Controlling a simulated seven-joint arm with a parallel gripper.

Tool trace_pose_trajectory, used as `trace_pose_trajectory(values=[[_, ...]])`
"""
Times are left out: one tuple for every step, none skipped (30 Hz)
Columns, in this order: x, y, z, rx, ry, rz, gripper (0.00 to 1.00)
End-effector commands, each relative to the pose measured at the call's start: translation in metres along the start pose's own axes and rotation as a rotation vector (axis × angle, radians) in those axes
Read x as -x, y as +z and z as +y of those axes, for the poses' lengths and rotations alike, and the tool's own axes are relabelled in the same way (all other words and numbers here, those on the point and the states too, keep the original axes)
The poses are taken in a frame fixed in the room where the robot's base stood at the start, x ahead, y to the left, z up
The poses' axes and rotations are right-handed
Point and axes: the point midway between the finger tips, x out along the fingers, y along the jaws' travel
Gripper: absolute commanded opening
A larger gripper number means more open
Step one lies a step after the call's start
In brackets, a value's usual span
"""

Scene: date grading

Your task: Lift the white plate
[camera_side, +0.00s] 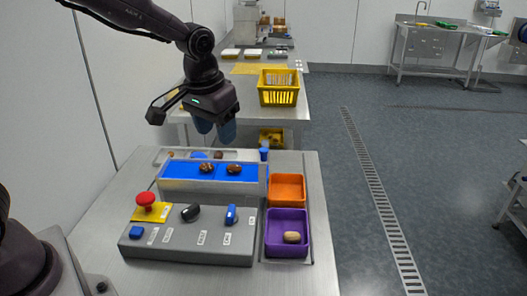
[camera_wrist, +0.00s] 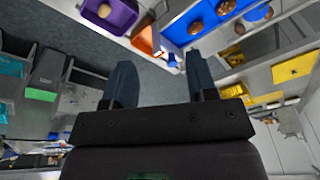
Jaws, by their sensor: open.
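I cannot clearly pick out a white plate in either view. Small white flat items (camera_side: 252,53) lie on the far table in the side view, too small to identify. My gripper (camera_side: 215,132) hangs pointing down above the rear of the grading station, behind the blue belt (camera_side: 190,168). Its two fingers are apart with nothing seen between them; they also show in the wrist view (camera_wrist: 160,65). Two brown dates (camera_side: 207,167) (camera_side: 234,169) lie on the belt.
An orange bin (camera_side: 287,178) and a purple bin (camera_side: 288,251), which holds a tan date (camera_side: 292,237), stand right of the belt. In front is a grey control panel (camera_side: 180,246) with a red button (camera_side: 146,200). A yellow crate (camera_side: 278,96) stands behind.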

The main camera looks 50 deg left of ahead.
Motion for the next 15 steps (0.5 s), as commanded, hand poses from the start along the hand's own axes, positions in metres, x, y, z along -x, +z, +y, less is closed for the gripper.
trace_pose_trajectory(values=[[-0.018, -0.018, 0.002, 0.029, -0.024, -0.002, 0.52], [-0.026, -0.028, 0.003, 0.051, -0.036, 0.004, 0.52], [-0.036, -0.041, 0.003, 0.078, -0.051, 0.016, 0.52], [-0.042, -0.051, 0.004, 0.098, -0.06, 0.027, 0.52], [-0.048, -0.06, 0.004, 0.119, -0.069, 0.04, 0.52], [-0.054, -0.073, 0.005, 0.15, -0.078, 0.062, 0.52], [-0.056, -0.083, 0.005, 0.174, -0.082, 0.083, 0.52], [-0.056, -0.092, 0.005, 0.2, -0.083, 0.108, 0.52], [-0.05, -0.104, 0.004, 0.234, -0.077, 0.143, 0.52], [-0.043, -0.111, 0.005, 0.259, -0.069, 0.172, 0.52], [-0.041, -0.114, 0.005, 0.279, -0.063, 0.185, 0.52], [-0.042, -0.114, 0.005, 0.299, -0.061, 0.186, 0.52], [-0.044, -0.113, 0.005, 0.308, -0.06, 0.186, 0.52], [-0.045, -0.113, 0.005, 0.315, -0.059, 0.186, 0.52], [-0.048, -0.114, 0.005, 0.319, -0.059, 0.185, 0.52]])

--------------------------------

Copy out all the data exactly; skip the pictures.

THE RESULT:
Controlling a simulated seven-joint arm with a parallel gripper.

Tool trace_pose_trajectory, used as `trace_pose_trajectory(values=[[_, ...]])`
"""
Times are left out: one tuple for every step, none skipped (30 Hz)
Columns, in this order: x, y, z, rx, ry, rz, gripper (0.00 to 1.00)
End-effector commands, each relative to the pose measured at the call's start: translation in metres along the start pose's own axes and rotation as a rotation vector (axis × angle, radians) in those axes
Read x as -x, y as +z and z as +y of those axes, for the poses' lengths and rotations alike, and the tool's own axes are relabelled in the same way (all other words and numbers here, those on the point and the states too, keep the original axes)
The poses are taken in a frame fixed in the room where the robot's base stood at the start, x ahead, y to the left, z up
The poses' axes and rotations are right-handed
Point and axes: the point midway between the finger tips, x out along the fingers, y along the jaws' travel
Gripper: absolute commanded opening
A larger gripper number means more open
Step one lies a step after the call's start
In brackets, a value's usual span
"""

Scene: date grading

Your task: Lift the white plate
[camera_side, +0.00s] 
[camera_wrist, +0.00s] 
Jaws, by their sensor: open.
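I cannot clearly pick out a white plate in either view. Small white flat items (camera_side: 252,53) lie on the far table in the side view, too small to identify. My gripper (camera_side: 215,132) hangs pointing down above the rear of the grading station, behind the blue belt (camera_side: 190,168). Its two fingers are apart with nothing seen between them; they also show in the wrist view (camera_wrist: 160,65). Two brown dates (camera_side: 207,167) (camera_side: 234,169) lie on the belt.
An orange bin (camera_side: 287,178) and a purple bin (camera_side: 288,251), which holds a tan date (camera_side: 292,237), stand right of the belt. In front is a grey control panel (camera_side: 180,246) with a red button (camera_side: 146,200). A yellow crate (camera_side: 278,96) stands behind.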

The main camera looks 50 deg left of ahead.
Motion for the next 15 steps (0.5 s), as commanded, hand poses from the start along the hand's own axes, positions in metres, x, y, z along -x, +z, +y, less is closed for the gripper.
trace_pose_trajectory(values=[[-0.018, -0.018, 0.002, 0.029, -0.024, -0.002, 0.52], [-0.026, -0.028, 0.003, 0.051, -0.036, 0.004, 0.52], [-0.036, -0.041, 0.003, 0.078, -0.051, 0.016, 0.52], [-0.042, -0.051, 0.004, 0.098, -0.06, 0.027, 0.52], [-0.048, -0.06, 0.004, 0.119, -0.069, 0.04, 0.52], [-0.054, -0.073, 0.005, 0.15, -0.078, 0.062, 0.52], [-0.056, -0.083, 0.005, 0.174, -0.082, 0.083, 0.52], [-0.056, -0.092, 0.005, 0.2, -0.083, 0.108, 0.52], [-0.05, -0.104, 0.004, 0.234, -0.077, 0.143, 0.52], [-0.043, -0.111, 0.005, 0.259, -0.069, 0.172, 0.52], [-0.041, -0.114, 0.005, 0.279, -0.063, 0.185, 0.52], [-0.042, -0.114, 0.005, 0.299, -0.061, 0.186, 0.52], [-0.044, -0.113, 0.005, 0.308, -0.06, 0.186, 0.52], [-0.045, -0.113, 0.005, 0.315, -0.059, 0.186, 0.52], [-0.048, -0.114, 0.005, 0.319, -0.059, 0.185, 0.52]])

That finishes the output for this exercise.